When working with machine learning and data science, it’s common to come across the terms “feature selection” and “dimensionality reduction.” One tool that often stirs confusion in these contexts is Principal Component Analysis (PCA). Some people believe that PCA is a method for feature selection, but that’s not quite the case. In this post, we'll break down why this confusion happens and clarify what PCA actually does.
### What Is Feature Selection?
Before diving into PCA, let’s get clear on what feature selection is. Feature selection is the process of picking a subset of the original features (or variables) in your dataset that are most important for making predictions. The goal is to reduce the complexity of the model, increase interpretability, and avoid overfitting, all while retaining as much useful information as possible.
Common methods for feature selection include:
- **Removing unimportant features based on statistical tests** (e.g., chi-square or mutual information)
- **Recursive Feature Elimination (RFE)**, where features are removed based on model performance
- **Lasso (L1 regularization)**, which drives some feature weights to zero, effectively discarding them
In each of these methods, the model or technique explicitly selects the original features in the dataset. After feature selection, we are still working with the actual, untransformed data.
### What Does PCA Do?
PCA, on the other hand, is a dimensionality reduction technique. It transforms the data into a new set of variables, called **principal components**, which are linear combinations of the original features. These components aim to capture as much variance in the data as possible while being uncorrelated with each other.
Mathematically, PCA finds a new set of axes (or directions) along which the variance of the data is maximized. Here’s a simplified breakdown:
1. **Calculate the covariance matrix** of your features.
2. **Find the eigenvalues and eigenvectors** of the covariance matrix.
3. **Sort the eigenvalues** in descending order.
4. **Select the top k eigenvectors**, which correspond to the largest eigenvalues. These eigenvectors form the new axes for your transformed data (the principal components).
If your original data had 100 features, PCA might project it down to, say, 10 principal components. But here’s the key point: these new components are not the original features. Instead, they are combinations of the original features.
### Why the Confusion?
The confusion arises because both PCA and feature selection reduce the number of dimensions in your dataset, but they do so in very different ways. Here's why people sometimes mistakenly think PCA is a feature selection method:
1. **Both Reduce Dimensionality:** At a high level, both PCA and feature selection can help you reduce the number of variables you’re working with, which might lead some to think they serve the same purpose. However, the way they reduce dimensions is different. Feature selection keeps the original features, while PCA transforms them into a new set of variables.

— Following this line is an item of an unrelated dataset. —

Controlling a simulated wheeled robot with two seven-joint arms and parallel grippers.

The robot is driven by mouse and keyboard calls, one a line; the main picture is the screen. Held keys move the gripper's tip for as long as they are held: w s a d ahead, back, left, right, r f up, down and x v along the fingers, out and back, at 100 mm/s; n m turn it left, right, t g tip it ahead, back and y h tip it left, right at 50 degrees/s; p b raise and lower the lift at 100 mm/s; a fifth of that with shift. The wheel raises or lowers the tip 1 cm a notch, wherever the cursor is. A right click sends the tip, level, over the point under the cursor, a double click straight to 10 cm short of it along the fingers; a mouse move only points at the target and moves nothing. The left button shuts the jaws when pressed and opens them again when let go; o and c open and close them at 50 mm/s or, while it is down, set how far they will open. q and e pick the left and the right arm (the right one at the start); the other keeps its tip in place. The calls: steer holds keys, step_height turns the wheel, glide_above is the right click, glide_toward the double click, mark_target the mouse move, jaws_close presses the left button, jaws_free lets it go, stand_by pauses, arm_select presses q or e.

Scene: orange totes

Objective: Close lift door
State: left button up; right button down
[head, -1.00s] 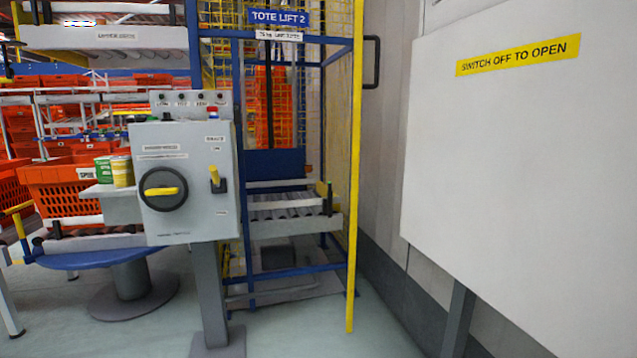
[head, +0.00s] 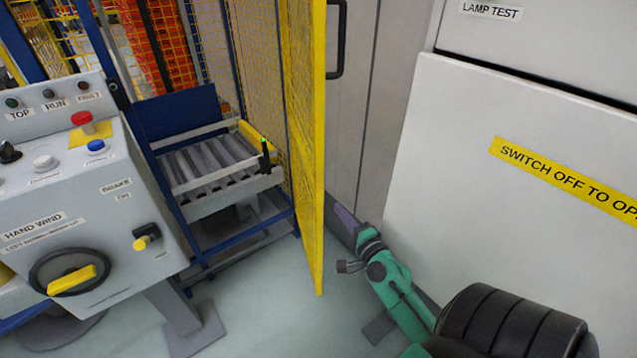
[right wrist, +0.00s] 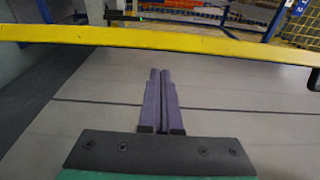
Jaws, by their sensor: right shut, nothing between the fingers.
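The lift door (head: 303,150) is a yellow-framed mesh panel that stands open, swung out from the blue lift frame (head: 240,60) and seen nearly edge-on. My right gripper (head: 340,212) is low on the right of the door, between it and the grey wall panels. Its purple fingers are shut and empty, and the door frame partly hides them in the head view. In the right wrist view, the closed fingers (right wrist: 160,75) point towards the yellow door frame (right wrist: 165,38), which crosses the upper part. I cannot tell whether they touch it. My left gripper is not in view.
A grey control box (head: 90,215) with a handwheel and buttons stands on the left. A white cabinet (head: 450,170) stands close on the right. A roller conveyor (head: 215,165) is inside the lift. Pale floor (head: 265,300) is clear in front of the door.

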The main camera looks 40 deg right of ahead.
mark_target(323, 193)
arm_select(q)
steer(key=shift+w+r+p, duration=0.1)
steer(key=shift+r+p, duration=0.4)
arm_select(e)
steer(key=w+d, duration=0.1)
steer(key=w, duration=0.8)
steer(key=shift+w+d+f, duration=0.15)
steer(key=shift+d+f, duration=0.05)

2. **Variance Retention:** PCA keeps the principal components that explain the most variance in the data, which might give the impression that it's selecting the most “important” features. However, this is not the same as selecting individual features. PCA doesn’t tell you which original features are important — it gives you a new set of features (the principal components).
3. **Easier Interpretation of Feature Selection:** In feature selection, the outcome is straightforward. You end up with a subset of the original features, which you can interpret directly. In contrast, interpreting the principal components from PCA is trickier because they are combinations of multiple original features. This lack of direct interpretability sometimes causes people to conflate PCA with feature selection, assuming PCA just picks out “important” original features.

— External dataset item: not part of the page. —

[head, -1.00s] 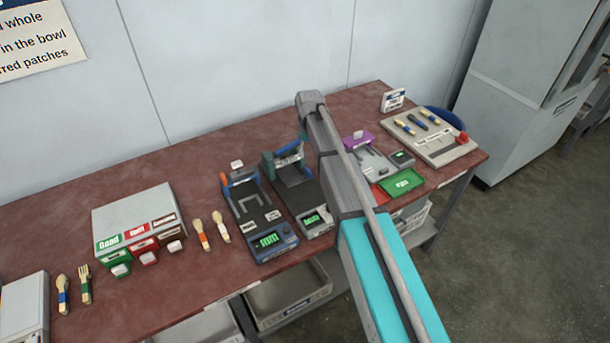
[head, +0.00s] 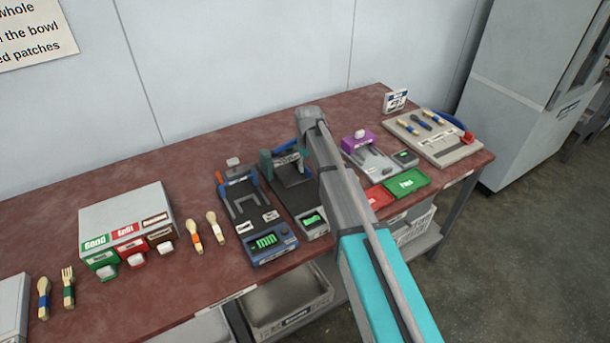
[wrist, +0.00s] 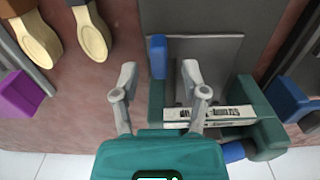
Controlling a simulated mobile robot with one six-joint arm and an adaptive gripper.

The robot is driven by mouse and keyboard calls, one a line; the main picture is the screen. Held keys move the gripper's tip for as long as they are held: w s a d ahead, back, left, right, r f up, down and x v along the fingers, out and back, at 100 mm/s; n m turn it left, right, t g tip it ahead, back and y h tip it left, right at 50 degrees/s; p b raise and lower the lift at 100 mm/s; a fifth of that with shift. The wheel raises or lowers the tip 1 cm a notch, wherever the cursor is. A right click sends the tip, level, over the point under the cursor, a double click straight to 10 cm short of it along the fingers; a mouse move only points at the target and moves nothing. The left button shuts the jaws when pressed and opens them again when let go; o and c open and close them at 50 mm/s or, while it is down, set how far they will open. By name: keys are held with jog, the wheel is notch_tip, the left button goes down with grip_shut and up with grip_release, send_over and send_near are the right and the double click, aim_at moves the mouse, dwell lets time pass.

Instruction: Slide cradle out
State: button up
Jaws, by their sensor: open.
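The teal-framed press (head: 282,160) stands on the table in the head view, partly hidden by my arm. It has a grey bed and a lit green display at its front. In the wrist view its teal frame (wrist: 245,88) carries a white label, with a grey plate (wrist: 215,48) beyond, which may be the cradle. My gripper (wrist: 158,74) is open and empty. One finger shows over bare table beside the press, the other over the press. I cannot tell its height or any contact. In the head view my gripper is mostly hidden behind my arm.
A blue press (head: 262,212) stands close to the left of the teal one. A purple-and-grey device (head: 368,152) with red and green trays (head: 407,182) is to the right. Two spoons (wrist: 62,36) lie near my gripper. A sorting box (head: 125,212) stands at left.

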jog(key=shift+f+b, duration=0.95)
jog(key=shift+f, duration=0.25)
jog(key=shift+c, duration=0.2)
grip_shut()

4. **Practical Use Cases:** Sometimes PCA can be used to reduce the number of variables before feeding the data into a machine learning model. This process can feel similar to feature selection because it results in fewer input variables, even though those variables are not the original features. This practical similarity adds to the confusion.
### What PCA Isn’t
To sum up, it’s important to understand that **PCA is not feature selection**. Instead of selecting a subset of the original features, PCA creates new variables (principal components) that are combinations of the original features. These new variables are chosen to capture the maximum variance in the data, but they don’t tell you which individual features are important in the same way feature selection methods do.
### When Should You Use PCA vs. Feature Selection?
Here’s a rule of thumb: use **feature selection** when you want to keep the original features and improve model interpretability. Use **PCA** when your primary goal is to reduce dimensionality in a way that preserves as much of the original data’s variance as possible, and when interpretability of individual features is less important.
#### Use Feature Selection:
- When interpretability of features is important
- To remove noisy or irrelevant features
- To prevent overfitting
#### Use PCA:
- When dealing with high-dimensional data
- To reduce multicollinearity (since principal components are uncorrelated)
- When you don’t need to interpret the individual features directly
### The Bottom Line
The confusion between PCA and feature selection often stems from the fact that both techniques reduce the number of dimensions in your dataset. But they do so in fundamentally different ways. Feature selection picks out the most important original features, while PCA creates a new set of features that capture the most variance in the data.
By understanding this distinction, you can use the right tool for the right job, improving both the performance and interpretability of your models.
**Remember:** PCA transforms, feature selection selects!